### Given exercise
Of the lines below, count those containing the word "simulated". Reply with the number alone.

BEGIN Supplied data

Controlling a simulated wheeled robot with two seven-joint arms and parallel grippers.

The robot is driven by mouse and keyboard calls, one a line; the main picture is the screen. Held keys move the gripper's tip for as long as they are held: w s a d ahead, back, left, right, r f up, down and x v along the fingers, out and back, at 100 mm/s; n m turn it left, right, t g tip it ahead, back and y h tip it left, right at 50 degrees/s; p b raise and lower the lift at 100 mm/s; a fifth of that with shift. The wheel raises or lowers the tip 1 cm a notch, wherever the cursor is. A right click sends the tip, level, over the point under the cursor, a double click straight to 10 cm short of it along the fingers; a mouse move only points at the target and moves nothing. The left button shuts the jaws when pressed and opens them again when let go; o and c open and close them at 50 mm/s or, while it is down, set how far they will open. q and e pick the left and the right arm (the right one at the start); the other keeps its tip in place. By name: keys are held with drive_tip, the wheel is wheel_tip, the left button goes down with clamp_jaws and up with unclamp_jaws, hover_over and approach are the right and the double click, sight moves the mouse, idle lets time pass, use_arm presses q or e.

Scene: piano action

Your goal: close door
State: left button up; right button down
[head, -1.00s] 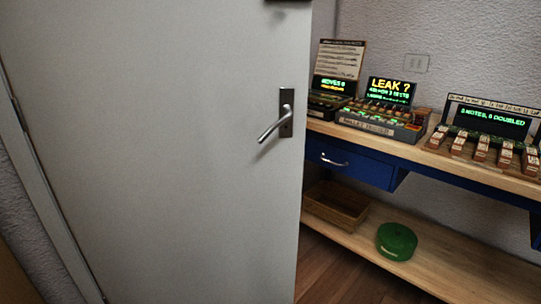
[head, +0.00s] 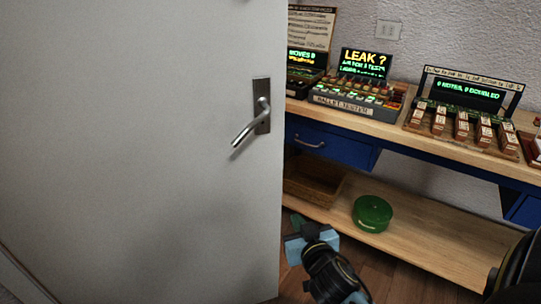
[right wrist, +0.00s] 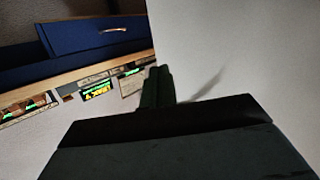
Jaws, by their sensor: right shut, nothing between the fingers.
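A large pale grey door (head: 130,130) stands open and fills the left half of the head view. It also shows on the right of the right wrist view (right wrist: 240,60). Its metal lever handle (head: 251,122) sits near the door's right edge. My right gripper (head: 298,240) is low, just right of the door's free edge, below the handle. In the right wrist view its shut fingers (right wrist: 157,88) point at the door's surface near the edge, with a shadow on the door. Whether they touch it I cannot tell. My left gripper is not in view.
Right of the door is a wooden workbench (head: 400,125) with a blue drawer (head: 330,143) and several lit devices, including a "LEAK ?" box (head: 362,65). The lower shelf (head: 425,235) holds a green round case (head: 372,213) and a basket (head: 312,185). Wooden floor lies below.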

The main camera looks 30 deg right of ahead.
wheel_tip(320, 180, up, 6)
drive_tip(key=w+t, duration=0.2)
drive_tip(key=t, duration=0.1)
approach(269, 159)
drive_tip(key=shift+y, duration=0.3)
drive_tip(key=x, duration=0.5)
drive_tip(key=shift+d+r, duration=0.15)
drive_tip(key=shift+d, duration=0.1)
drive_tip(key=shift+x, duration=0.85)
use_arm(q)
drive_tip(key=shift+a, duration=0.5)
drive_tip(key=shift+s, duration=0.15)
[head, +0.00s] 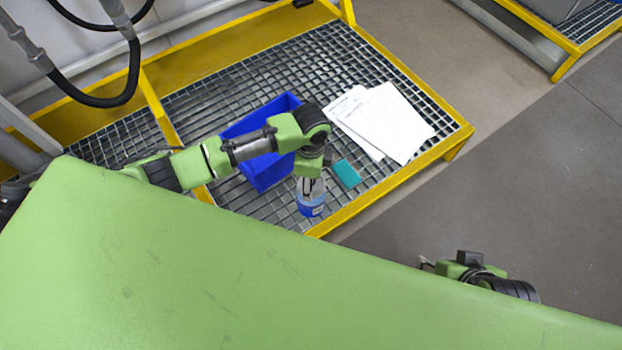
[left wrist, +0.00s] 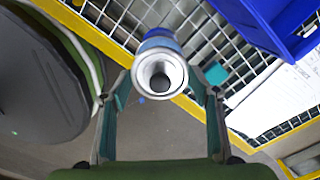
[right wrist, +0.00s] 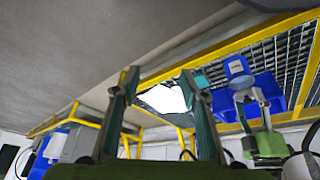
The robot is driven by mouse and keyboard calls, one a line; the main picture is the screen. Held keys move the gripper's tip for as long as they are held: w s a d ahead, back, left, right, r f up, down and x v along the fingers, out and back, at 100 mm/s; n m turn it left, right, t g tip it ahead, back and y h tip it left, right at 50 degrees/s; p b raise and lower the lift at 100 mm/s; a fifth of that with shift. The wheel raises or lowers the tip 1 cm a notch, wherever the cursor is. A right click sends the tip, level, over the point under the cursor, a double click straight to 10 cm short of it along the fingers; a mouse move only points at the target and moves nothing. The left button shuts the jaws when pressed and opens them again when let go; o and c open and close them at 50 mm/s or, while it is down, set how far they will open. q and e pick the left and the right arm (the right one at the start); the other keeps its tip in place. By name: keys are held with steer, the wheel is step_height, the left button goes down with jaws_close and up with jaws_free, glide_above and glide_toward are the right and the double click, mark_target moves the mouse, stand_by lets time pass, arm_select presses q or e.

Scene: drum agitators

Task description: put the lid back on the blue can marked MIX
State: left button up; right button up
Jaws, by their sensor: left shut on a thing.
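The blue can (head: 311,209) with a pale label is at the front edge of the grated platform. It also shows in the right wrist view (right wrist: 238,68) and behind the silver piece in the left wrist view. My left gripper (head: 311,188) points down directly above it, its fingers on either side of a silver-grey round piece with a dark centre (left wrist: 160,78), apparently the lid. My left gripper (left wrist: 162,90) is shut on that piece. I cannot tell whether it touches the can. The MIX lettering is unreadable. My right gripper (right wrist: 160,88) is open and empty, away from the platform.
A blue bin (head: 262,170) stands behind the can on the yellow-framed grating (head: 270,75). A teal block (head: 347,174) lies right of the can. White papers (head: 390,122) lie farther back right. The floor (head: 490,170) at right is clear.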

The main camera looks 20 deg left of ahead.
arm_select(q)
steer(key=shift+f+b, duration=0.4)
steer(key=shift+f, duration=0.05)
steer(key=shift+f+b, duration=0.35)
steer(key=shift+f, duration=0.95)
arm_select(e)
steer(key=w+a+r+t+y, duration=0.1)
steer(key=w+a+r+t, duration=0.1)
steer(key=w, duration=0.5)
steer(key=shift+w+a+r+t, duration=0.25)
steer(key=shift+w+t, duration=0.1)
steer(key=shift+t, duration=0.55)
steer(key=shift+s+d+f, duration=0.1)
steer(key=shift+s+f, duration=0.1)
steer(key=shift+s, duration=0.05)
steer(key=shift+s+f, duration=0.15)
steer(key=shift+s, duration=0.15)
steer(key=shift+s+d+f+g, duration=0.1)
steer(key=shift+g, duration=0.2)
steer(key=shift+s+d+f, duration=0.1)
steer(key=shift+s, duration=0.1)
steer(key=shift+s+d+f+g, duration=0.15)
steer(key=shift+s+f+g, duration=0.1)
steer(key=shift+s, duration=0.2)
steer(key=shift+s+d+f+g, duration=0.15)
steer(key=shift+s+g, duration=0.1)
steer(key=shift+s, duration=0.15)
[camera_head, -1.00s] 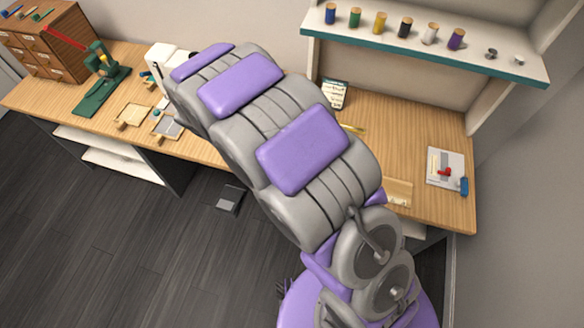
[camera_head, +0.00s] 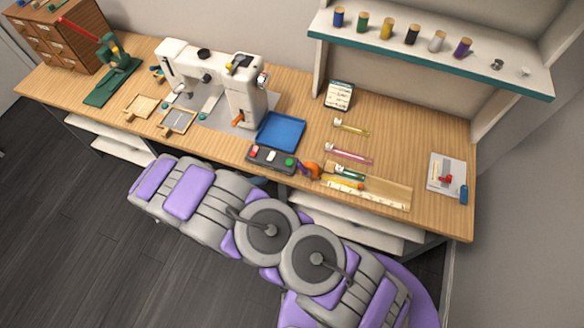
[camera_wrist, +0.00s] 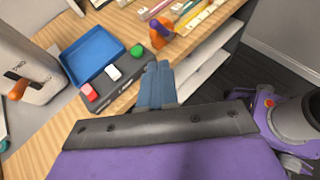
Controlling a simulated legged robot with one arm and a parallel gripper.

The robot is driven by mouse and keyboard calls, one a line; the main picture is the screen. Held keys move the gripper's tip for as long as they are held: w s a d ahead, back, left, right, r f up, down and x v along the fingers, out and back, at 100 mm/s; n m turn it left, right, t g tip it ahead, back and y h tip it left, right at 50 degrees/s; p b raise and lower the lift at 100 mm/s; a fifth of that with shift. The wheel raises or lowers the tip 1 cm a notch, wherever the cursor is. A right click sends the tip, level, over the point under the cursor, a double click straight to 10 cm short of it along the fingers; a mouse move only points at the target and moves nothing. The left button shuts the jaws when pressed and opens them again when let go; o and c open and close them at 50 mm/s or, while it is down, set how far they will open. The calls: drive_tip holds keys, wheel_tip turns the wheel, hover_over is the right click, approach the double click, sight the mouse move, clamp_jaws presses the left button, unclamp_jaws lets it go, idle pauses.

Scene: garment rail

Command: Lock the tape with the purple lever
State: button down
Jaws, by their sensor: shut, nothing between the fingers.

END Supplied data

### Output below
2